From the gospel notes of “True Devotion”, written in Morocco during a Ramadan sunset, to the wistful universal waters flowing through “Deepest Blue”, Diable weaves a dense, bewitching net. The idea of embracing the infinite unknown and finding freedom, clarity through the trials we experience along our journey as human beings is explored in songs like the lead single, “I’ll Make Time for You”, and “Eyes to the Horizon”. The latter has been used twice in HBO’s Treme performed by the character, Annie.
Rumi wrote, "Where did I come from, and what am I supposed to be doing? I have no idea. My soul is from elsewhere, I'm sure of that, and I intend to end up there."
Kristin says that music is her ticket on that journey to the soul's distant elsewhere, and this new album is her invitation to the listener--not to follow her on her mythical path, but to go questing for their own. That's a journey that will require some suffering, and acceptance, and evolution and honesty--these are the tokens hidden in these songs, smoothing that hard path, leading us away, and leading us home.
The Mississippi River makes a hairpin turn in Baton Rouge before swerving unstoppably into the Gulf of Mexico. As it slowly zigs and zags like a cautious alcoholic, rich sediment sloshes loose onto the sun-baked Louisiana turf. It's lush country. Things grow here. New Orleans grew here. Kristin Diable grew here and is still growing. And myths grow here like sugarcane does: fast, tall, and sweet.

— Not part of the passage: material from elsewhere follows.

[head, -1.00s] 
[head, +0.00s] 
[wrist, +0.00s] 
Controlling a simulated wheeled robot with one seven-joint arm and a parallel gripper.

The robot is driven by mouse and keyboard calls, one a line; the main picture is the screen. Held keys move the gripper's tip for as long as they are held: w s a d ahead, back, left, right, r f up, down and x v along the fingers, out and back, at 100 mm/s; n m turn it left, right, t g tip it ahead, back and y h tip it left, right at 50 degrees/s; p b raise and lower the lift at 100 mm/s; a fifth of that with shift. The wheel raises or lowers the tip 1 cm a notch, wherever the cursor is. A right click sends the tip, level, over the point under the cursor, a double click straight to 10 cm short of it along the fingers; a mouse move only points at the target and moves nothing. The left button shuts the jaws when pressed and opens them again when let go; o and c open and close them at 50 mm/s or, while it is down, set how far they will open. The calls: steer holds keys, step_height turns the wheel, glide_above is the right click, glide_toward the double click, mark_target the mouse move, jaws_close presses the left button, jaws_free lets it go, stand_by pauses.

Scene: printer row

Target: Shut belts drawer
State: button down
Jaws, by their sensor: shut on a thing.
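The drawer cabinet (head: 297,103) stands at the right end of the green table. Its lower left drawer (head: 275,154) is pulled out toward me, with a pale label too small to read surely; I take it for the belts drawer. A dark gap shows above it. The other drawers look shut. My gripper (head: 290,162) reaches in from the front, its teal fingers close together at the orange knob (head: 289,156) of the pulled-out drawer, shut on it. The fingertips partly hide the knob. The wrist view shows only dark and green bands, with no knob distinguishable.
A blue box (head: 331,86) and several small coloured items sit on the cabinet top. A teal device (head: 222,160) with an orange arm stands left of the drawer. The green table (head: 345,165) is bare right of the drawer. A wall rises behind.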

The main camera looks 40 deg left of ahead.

That myth convinced us that the right house/car/bank account/voting card could punch our tickets to a happily-ever-after, but for reasons too numerous and depressing to note, that myth is finally dying. Somewhere along the way, we realized the secret to mythology is not letting anyone sell it to you. You have to create your own. And now something new is springing up as we cast off the strange rules and crushing expectations of old. We're rediscovering that freedom comes from the inside out, not from the outside in.
Kristin Diable has been exploring freedom and choice in her music ever since she picked up an open mic at a lounge in Baton Rouge and stunned the audience into silence. She rode that vibe, away to New York and then back to her native Louisiana like a storm front, one that shook New Orleans and cooled the air. And her newest album, Create Your Own Mythology, invokes her Louisiana and Americana roots, while firing a rock-and-roll shot across the bow of borrowed myths.
Producer Dave Cobb expands upon a stellar year that had seen Sturgill Simpson's Metamodern Sounds in Country Music, Lindi Ortega's Tin Star, and Jason Isbell's Southeastern all arrive to critical acclaim--here he does double duty, producing and also standing the front lines on guitar. Cobb is known for spurring his performers to find their truest voices, and this is Diable's richest and most elaborate album to date.
It takes a person to write an album, but a good album writes a person too. Kristin realized Create Your Own Mythology was fighting its way into the world during her force-of-will tour, which alighted in Europe and Africa in 2013. Cut loose from the norm, discovering new venues almost as fast as she could perform in them, she found swimming in her head new songs about holding on, letting go, patience, and faith in the face of futility. And about penning your own rules and your own reality.
From the gospel notes of “True Devotion”, written in Morocco during a Ramadan sunset, to the wistful universal waters flowing through “Deepest Blue”, Diable weaves a dense, bewitching net. The idea of embracing the infinite unknown and finding freedom, clarity through the trials we experience along our journey as human beings is explored in songs like the lead single, “I’ll Make Time for You”, and “Eyes to the Horizon”. The latter has been used twice in HBO’s Treme performed by the character, Annie.
Rumi wrote, "Where did I come from, and what am I supposed to be doing? I have no idea. My soul is from elsewhere, I'm sure of that, and I intend to end up there."
Kristin says that music is her ticket on that journey to the soul's distant elsewhere, and this new album is her invitation to the listener--not to follow her on her mythical path, but to go questing for their own. That's a journey that will require some suffering, and acceptance, and evolution and honesty--these are the tokens hidden in these songs, smoothing that hard path, leading us away, and leading us home.
The Mississippi River makes a hairpin turn in Baton Rouge before swerving unstoppably into the Gulf of Mexico. As it slowly zigs and zags like a cautious alcoholic, rich sediment sloshes loose onto the sun-baked Louisiana turf. It's lush country. Things grow here. New Orleans grew here. Kristin Diable grew here and is still growing. And myths grow here like sugarcane does: fast, tall, and sweet.